_STATED EXERCISE_: Extract every line of the material that holds the string "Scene".

_TASK MATERIAL_:

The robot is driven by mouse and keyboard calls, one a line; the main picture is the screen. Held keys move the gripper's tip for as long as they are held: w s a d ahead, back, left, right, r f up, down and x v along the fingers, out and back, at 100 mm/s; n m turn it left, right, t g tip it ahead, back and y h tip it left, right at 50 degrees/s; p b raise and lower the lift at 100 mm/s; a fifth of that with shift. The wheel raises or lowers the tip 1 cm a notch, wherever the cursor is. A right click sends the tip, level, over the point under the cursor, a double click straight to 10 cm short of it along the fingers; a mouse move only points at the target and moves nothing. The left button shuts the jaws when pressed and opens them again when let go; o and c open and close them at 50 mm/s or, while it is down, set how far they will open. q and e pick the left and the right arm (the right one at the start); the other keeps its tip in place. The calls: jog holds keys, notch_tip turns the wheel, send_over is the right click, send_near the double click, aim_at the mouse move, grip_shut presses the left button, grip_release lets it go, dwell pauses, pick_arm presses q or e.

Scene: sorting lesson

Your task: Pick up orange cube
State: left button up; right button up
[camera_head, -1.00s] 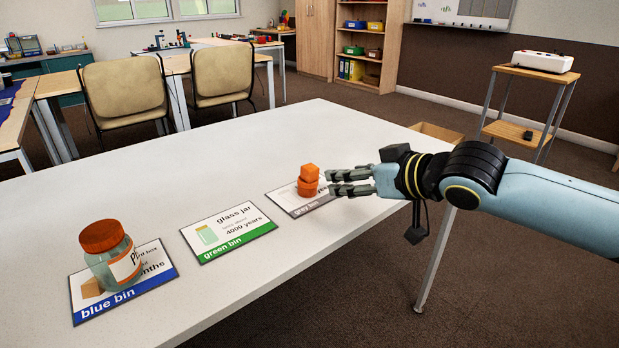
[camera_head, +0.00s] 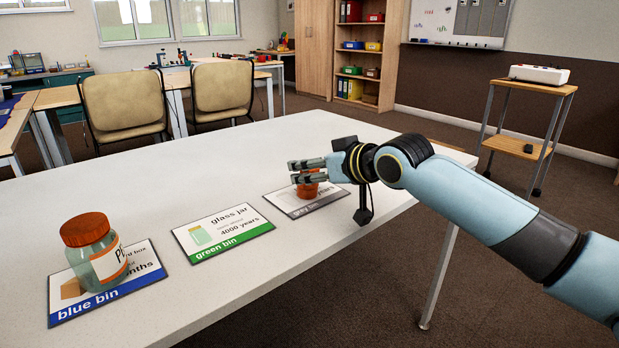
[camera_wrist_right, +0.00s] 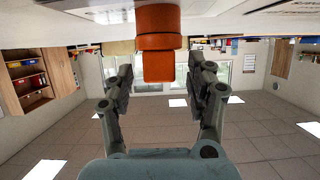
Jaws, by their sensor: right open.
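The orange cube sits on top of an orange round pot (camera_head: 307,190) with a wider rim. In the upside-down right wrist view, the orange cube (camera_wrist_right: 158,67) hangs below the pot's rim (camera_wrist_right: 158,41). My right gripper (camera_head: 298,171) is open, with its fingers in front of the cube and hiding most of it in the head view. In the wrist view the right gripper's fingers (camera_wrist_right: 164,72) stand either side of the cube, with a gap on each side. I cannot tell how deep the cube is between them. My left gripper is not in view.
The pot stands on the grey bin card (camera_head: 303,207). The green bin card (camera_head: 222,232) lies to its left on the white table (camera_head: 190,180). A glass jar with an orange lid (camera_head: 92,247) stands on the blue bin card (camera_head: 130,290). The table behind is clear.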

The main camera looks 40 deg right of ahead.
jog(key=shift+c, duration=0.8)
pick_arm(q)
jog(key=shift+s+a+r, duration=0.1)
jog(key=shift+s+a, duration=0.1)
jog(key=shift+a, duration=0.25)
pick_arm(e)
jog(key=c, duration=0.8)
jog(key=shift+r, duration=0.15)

* * *

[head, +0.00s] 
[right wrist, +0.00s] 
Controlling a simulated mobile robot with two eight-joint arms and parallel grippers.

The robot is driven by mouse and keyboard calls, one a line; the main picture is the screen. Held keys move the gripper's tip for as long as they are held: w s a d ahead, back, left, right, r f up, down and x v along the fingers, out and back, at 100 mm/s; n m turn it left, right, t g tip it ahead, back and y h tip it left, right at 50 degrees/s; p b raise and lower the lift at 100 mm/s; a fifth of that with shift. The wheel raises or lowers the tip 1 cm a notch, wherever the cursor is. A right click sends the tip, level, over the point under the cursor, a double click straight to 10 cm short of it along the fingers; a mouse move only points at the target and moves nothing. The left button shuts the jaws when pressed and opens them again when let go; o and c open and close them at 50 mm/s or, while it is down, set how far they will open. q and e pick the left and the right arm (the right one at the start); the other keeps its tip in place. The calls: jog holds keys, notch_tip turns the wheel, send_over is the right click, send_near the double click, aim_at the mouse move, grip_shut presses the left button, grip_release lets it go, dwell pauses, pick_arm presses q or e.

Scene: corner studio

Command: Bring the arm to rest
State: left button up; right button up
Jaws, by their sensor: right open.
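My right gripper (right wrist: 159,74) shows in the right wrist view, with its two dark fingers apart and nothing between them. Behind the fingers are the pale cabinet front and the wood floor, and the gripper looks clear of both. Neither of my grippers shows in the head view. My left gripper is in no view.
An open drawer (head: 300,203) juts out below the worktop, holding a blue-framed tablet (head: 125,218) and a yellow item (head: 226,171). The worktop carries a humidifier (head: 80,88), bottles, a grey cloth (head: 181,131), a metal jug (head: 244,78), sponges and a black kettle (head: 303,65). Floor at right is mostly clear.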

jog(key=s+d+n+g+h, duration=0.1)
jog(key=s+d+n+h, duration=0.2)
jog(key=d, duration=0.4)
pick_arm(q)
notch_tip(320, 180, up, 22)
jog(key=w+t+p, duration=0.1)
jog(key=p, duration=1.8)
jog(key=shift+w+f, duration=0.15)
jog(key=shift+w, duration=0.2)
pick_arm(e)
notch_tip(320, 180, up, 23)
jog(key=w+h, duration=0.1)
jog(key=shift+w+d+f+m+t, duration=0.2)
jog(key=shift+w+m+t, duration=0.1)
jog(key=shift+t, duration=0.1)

_ANSWER FOR THIS EXERCISE_:
Scene: sorting lesson
Scene: corner studio

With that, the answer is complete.